Exercise
From the entries below, reproduce exactly the line containing "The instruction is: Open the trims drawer", the line containing "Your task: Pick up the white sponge", and every line in between, with nothing added.

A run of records
[BEGIN]

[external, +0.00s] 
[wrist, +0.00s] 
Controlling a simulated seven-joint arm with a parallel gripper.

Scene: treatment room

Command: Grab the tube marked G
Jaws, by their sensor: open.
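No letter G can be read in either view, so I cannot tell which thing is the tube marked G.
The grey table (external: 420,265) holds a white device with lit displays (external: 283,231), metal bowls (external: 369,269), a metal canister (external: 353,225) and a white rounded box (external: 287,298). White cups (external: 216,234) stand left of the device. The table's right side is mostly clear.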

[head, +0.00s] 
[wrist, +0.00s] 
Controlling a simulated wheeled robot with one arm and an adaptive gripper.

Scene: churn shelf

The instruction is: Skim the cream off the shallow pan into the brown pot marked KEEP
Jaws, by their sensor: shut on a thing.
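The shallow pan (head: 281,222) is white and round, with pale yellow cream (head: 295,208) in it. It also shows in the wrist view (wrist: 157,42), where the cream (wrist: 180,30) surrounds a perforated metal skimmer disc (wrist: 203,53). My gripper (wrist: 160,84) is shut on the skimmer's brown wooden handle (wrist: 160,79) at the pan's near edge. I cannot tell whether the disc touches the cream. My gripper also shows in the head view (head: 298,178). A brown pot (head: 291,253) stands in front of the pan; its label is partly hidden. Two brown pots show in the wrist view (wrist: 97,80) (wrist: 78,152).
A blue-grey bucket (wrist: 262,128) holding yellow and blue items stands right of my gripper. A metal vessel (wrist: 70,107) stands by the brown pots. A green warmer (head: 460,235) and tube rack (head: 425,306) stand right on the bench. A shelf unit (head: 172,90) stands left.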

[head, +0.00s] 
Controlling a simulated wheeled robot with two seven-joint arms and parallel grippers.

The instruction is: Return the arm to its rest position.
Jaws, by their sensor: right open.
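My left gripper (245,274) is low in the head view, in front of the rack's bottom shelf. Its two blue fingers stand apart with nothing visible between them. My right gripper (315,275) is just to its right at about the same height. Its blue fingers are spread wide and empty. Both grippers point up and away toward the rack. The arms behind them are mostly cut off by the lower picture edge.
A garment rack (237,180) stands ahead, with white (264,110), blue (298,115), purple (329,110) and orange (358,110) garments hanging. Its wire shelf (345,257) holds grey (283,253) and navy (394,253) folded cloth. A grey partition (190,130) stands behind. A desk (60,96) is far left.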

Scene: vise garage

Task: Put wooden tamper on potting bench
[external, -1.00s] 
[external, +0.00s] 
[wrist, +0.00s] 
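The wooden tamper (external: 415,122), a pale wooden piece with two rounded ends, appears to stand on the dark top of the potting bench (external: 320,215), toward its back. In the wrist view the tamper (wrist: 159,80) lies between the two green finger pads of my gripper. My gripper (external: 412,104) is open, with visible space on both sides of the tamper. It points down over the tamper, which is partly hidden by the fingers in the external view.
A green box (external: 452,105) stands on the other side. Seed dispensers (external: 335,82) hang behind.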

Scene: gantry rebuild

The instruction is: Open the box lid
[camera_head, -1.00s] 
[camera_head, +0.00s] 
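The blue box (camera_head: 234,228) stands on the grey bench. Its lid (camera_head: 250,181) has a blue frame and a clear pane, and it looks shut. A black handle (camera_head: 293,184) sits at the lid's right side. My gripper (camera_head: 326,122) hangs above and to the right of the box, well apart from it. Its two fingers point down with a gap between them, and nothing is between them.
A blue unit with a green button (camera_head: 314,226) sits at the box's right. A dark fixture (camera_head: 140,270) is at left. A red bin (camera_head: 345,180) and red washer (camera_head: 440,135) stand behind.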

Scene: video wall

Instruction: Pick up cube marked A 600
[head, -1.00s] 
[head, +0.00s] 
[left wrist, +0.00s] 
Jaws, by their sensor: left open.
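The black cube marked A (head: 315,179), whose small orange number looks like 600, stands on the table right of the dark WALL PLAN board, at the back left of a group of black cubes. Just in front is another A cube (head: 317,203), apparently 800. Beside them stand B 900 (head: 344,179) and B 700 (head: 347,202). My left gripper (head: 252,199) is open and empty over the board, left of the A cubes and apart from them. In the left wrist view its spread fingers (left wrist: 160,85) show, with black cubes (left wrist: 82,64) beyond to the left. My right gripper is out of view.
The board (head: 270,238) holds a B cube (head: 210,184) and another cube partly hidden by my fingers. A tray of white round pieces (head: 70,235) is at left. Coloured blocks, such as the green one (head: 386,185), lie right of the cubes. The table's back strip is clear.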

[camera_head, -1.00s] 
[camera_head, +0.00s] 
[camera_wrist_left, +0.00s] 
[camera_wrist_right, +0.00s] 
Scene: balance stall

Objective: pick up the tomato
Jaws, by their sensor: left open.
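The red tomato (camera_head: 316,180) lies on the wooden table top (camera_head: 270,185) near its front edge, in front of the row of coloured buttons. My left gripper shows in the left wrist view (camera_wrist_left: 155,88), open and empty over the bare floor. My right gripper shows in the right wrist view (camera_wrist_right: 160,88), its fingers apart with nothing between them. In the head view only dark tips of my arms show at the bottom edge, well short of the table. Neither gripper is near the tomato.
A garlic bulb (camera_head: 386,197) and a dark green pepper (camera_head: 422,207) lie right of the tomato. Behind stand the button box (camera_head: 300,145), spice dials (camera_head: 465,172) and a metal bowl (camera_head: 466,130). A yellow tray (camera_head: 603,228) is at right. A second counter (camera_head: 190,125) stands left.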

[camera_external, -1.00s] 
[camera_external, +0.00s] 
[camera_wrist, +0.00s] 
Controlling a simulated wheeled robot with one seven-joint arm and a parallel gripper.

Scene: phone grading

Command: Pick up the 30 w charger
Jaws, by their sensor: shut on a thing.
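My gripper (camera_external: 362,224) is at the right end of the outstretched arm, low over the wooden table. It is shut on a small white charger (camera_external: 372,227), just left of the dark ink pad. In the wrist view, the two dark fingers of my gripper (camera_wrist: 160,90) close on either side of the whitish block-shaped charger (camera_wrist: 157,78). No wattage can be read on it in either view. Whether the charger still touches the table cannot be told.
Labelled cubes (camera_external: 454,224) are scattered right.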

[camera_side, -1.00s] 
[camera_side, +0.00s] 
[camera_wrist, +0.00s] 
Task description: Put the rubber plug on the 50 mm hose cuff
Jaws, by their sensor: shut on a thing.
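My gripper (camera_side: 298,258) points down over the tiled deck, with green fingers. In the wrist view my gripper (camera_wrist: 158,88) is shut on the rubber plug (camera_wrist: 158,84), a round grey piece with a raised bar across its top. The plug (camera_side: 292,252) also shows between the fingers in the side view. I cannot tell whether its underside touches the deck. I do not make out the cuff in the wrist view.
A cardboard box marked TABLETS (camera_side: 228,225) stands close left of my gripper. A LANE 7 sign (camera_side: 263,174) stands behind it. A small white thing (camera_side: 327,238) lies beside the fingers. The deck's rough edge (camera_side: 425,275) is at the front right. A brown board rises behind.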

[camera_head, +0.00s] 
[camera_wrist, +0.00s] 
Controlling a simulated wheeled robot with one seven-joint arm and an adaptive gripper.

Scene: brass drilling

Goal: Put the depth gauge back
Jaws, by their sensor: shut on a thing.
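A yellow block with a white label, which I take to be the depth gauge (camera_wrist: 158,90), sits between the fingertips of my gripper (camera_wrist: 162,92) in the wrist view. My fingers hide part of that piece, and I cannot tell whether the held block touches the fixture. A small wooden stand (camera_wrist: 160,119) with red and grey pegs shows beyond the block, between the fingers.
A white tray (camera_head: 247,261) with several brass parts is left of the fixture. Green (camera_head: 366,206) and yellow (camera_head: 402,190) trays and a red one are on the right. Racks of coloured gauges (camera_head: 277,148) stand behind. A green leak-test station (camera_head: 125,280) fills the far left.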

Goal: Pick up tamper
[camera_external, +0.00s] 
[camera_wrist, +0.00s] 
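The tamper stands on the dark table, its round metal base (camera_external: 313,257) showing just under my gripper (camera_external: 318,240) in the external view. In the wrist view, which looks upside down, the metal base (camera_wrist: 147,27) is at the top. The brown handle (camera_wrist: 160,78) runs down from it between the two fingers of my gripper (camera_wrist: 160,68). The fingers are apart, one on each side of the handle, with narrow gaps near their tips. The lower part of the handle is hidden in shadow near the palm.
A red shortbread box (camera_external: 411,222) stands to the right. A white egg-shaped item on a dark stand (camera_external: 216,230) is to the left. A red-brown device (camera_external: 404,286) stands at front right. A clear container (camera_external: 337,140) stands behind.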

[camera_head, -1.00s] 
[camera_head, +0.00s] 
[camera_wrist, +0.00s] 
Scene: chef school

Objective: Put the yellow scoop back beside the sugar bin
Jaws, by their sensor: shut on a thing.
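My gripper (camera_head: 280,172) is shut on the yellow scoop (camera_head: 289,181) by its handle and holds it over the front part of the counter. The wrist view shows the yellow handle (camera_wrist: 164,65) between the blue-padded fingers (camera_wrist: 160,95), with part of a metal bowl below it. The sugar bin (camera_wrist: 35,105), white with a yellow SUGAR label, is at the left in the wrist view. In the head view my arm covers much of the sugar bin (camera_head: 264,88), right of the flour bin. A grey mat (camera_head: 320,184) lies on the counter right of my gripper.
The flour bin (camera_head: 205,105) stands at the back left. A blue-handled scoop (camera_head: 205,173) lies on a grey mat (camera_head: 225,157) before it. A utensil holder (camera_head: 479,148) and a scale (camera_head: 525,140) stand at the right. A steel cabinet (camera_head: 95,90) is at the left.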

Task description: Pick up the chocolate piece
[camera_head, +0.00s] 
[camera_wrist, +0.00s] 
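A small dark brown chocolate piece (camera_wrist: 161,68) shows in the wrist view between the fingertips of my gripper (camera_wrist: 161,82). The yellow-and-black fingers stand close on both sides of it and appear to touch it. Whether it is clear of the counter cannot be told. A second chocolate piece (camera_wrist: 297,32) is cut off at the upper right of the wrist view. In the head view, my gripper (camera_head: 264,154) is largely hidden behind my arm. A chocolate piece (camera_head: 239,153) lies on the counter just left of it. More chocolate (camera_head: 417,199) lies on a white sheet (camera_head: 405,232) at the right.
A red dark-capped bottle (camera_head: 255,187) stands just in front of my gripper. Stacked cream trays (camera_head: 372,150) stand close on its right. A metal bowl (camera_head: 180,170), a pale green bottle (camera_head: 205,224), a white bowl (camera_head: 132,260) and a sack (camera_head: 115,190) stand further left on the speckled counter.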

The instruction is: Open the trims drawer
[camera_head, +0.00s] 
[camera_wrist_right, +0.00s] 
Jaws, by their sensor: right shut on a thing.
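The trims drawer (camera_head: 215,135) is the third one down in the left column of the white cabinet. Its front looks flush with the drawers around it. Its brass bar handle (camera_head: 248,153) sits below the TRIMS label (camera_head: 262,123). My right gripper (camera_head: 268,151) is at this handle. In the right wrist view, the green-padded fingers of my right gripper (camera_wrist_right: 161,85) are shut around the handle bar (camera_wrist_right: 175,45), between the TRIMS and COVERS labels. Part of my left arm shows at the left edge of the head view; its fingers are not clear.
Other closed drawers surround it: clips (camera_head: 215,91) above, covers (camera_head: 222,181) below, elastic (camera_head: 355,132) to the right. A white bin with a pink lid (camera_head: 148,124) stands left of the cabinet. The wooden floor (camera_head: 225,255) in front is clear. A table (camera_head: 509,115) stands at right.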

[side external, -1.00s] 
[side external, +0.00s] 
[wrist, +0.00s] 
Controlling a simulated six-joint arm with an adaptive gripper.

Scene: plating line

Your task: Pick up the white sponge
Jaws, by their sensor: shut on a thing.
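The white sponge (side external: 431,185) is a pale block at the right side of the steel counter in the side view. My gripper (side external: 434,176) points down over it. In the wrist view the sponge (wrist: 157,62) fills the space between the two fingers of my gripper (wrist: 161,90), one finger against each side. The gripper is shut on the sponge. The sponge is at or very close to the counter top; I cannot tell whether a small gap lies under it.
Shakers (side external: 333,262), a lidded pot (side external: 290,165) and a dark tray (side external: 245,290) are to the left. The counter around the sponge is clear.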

[END]

The answer
The instruction is: Open the trims drawer
[camera_head, +0.00s] 
[camera_wrist_right, +0.00s] 
Jaws, by their sensor: right shut on a thing.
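The trims drawer (camera_head: 215,135) is the third one down in the left column of the white cabinet. Its front looks flush with the drawers around it. Its brass bar handle (camera_head: 248,153) sits below the TRIMS label (camera_head: 262,123). My right gripper (camera_head: 268,151) is at this handle. In the right wrist view, the green-padded fingers of my right gripper (camera_wrist_right: 161,85) are shut around the handle bar (camera_wrist_right: 175,45), between the TRIMS and COVERS labels. Part of my left arm shows at the left edge of the head view; its fingers are not clear.
Other closed drawers surround it: clips (camera_head: 215,91) above, covers (camera_head: 222,181) below, elastic (camera_head: 355,132) to the right. A white bin with a pink lid (camera_head: 148,124) stands left of the cabinet. The wooden floor (camera_head: 225,255) in front is clear. A table (camera_head: 509,115) stands at right.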

[side external, -1.00s] 
[side external, +0.00s] 
[wrist, +0.00s] 
Controlling a simulated six-joint arm with an adaptive gripper.

Scene: plating line

Your task: Pick up the white sponge

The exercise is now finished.